Copertina 8,5

Info

Anno di uscita:2023
Durata:46 min.
Etichetta:Century Media Records

Tracklist

  1. SCAVENGER
  2. COLD
  3. SNOB
  4. FIRE EYES
  5. RATS
  6. TO WHOM IT MAY CONCERN
  7. GERNIKA
  8. I AM HATRED
  9. WHAT KILLS US ALL
  10. VULTURES AND BUTTERFLIES

Line up

  • José J. Izquierdo: bass
  • Víctor Valera: drums
  • Guillermo Izquierdo: guitars, vocals
  • David G. Álvarez: guitars

Voto medio utenti

Sono sempre stato, sin dall'ascolto di quella piccola perla di 'Hidden Evolution', un forte sostenitore degli Angelus Apatrida. Ciò che la band spagnola riusciva a darmi, a livello di sensazioni e di coinvolgimento rispetto alla moltitudine di moltre altri gruppi thrash in giro, di cui spesso ciò che si sente è un riciclo e riciclo continuo di soluzioni già sentite, era assai più elevata, e sopratutto non vi era mai noia nel sentire le varie canzoni e anche nel risentirle. Questi quattro ragazzi invece, pur partendo da delle basi non dissimili da ques'ultimo concetto, son riusciti con il tempo e in maniera abbastanza graduale a rendere molto più personale la loro proposta, cambiamento che è stato notato e che gli ha permesso di crescere di popolarità negli ultimi anni, restando sempre sotto l'ala protettiva della Century Media Records, casa discografica che è assieme a loro sin dalla release del loro secondo album 'Clockwork' del 2010.

C'è da dire che 'Sharpen The Guillotine', del 2018, proseguiva pressochè il medesimo discorso iniziato con il precedente album, mentre con l'omonimo disco di tre anni dopo si era percepito un leggero cambiamento nel songwriting, molto più di impatto, con molti passaggi che quasi ricordavano i Pantera degli anni 90' e una durata complessiva minore rispetto alle precedenti release, un'aggiunta che non mi era particolarmente dispiaciuta, ma che sicuramente in un primo momento era stata difficile da digerire. La curiosità, una volta assimilato il disco, era quindi di sapere se il lavoro successivo degli spagnoli si sarebbe mantenuto su quelle coordinate, o se avessero deciso di cambiare ulteriormente pelle.

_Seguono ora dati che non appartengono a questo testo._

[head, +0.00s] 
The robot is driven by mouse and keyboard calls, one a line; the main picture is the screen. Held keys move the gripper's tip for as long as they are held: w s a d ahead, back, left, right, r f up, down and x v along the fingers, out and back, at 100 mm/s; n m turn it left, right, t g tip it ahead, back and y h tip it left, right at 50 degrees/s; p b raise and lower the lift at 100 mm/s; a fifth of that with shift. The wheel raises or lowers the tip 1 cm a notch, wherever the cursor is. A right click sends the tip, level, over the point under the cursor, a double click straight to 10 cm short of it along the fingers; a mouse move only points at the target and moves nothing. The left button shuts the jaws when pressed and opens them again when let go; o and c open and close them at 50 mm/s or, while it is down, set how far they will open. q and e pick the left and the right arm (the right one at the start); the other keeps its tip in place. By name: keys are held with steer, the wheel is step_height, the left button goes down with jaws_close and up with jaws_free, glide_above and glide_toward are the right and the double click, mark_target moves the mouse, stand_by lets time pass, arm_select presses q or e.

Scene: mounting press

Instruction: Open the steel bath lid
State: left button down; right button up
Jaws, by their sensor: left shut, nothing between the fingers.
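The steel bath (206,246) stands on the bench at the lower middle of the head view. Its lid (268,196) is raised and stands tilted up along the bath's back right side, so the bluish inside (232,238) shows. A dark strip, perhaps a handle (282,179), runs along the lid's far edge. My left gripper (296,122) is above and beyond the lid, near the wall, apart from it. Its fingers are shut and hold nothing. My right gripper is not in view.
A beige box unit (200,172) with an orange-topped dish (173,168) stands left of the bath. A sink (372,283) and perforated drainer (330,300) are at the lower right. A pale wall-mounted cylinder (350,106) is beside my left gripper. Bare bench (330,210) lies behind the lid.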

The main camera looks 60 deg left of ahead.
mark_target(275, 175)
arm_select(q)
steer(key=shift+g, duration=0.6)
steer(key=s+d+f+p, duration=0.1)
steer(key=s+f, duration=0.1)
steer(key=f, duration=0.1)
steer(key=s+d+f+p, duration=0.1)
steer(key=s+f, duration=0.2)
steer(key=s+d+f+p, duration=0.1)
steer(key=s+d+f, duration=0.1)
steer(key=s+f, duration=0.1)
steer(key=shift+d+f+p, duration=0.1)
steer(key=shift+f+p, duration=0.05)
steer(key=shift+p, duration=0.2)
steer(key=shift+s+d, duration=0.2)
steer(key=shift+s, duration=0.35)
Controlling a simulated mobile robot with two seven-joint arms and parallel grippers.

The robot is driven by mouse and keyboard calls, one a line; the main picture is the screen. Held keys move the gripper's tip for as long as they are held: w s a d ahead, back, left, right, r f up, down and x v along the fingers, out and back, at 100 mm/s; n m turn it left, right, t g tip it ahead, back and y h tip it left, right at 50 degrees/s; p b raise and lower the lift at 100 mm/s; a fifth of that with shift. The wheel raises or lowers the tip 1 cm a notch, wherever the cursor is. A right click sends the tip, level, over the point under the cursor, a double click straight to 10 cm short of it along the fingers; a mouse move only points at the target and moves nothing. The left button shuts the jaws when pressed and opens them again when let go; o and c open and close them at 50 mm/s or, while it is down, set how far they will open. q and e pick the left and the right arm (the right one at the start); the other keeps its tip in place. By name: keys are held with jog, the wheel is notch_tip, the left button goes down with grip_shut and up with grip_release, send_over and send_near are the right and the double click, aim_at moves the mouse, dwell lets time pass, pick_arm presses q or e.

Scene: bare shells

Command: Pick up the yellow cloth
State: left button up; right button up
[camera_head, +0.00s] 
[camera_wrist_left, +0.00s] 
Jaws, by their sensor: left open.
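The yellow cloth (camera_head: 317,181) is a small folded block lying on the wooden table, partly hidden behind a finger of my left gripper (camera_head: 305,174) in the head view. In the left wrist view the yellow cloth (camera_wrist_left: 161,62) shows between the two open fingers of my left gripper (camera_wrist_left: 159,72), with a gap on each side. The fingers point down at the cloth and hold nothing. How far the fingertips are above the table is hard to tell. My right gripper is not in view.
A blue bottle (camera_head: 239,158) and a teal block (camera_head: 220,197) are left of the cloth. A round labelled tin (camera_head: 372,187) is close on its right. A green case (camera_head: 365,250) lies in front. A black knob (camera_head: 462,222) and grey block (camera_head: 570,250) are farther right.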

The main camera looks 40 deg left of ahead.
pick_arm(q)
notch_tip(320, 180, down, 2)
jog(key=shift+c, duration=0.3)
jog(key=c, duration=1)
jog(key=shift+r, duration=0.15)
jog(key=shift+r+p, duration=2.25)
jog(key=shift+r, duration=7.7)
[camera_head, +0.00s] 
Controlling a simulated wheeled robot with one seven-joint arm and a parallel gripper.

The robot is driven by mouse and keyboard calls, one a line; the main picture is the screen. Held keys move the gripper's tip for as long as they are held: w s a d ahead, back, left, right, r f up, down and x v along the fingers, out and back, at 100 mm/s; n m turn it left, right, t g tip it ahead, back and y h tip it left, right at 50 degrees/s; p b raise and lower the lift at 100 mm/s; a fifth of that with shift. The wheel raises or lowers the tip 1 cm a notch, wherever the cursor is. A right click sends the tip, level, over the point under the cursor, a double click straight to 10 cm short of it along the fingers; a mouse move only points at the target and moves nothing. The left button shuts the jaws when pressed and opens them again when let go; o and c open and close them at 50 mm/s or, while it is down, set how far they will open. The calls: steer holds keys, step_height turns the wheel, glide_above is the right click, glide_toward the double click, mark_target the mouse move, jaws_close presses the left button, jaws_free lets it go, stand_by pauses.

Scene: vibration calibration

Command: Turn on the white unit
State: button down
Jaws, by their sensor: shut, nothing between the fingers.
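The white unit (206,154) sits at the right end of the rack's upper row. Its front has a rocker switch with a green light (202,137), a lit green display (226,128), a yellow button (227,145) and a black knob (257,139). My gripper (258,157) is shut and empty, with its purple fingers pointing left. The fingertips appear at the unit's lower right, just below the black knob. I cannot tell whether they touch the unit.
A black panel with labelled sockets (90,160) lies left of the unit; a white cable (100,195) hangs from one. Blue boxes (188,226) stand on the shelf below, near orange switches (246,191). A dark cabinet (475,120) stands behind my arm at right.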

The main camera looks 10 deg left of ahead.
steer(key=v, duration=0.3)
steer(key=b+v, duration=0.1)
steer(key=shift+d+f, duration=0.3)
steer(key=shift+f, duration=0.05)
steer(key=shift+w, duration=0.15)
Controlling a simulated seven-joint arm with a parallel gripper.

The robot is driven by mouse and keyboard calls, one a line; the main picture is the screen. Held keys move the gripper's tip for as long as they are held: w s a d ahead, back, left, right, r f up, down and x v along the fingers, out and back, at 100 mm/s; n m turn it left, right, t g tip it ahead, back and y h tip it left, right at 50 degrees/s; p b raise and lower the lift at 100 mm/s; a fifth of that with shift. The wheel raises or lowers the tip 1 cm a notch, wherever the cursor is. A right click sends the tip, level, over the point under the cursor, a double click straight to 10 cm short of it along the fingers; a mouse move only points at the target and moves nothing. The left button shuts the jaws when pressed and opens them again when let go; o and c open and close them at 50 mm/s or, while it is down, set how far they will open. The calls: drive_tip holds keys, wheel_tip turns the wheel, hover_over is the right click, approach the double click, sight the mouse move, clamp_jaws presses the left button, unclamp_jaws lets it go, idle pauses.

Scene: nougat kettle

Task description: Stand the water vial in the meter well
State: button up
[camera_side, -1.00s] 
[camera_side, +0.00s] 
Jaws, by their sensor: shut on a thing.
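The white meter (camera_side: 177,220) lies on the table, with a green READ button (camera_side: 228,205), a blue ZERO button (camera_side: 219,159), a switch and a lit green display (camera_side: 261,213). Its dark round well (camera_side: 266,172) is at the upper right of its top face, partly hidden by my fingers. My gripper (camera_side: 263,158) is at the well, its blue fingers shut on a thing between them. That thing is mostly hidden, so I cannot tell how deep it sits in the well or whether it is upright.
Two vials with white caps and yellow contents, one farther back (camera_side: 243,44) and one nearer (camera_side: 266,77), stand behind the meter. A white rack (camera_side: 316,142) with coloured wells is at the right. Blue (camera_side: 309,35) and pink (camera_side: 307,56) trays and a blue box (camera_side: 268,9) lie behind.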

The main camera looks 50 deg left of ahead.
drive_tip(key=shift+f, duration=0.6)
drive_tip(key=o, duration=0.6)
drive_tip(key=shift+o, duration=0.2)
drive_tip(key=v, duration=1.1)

Risposta in anticipo, sì e no. 'Aftermath', dalla copertina un po' anonima stavolta, non realizzata male ma con un soggetto di base che penso sia stato visto più e più volte, prende un po' sia dall'imminente passato che da quello più lontano, mischiando entrambe le cose e realizzando un prodotto omogeneo. Anche qui si continua il discorso su canzoni molto 'on your face' fatta eccezione per 'To Whom It May Concern' che gioca su riff veloci e aperture melodiche nel ritornello, passando ad una parte centrale con uno splendido seppur breve assolo di David G. Álvarez, per poi riportare il tutto con un buon crescendo il tutto alla furia iniziale. Lo schema parte iniziale veloce - chorus più melodico è presente nella stragrande parte delle canzoni che compongono il disco, come ad esempio 'Fire Eyes', cosa che inizialmente mi ha fatto storcere un po' il naso, ma poi si realizza che ogni pezzo riesce ad avere una sua precisa identità. Particolarità del disco è quella di avere una serie di ospiti, alcuni conosciuti altri meno, tra cui spicca Todd LaTorre (Queenryche) su 'Vultures And Butterflies', inizialmente una semi-ballad che proseguendo si irrobustiche, e che ben si adatta alle tonalità del cantante. Potrebbe far disapprovare ad alcuni la partecipazione del rapper spagnolo Sho-Hai su 'What Kills Us All', dove il feat di quest'ultimo è unicamente nella parte centrale e non dà neanche chissà quanto fastidio, non andando a rovinare l'incidere fulmineo del pezzo. Promosse anche le iniziali 'Scavenger' o il primo singolo estratto 'Cold', dai riff affilati, diretti, dove ogni tanto anche il cantante Guillermo Izquierdo adatta la sua voce a volte in maniera più secca e tagliente, come anche in 'Gernika' e in altre più profonda andando a richiamare un po' lo stile dell'album precedente.

Gli Angelus Apatrida confermano ancora una volta il loro ottimo stato di forma, arrivando ormai vicinissimi a timbrare i 25 anni di carriera, e dove di veri e propri passi falsi ancora non ne sono stati fatti. Con una lineup solidissima, mai cambiata dall'anno di formazione, questi quattro ragazzi spagnoli si dimostrano capaci di saper rinnovare il proprio sound senza essere banali o ripetitivi. Non fatevelo scappare.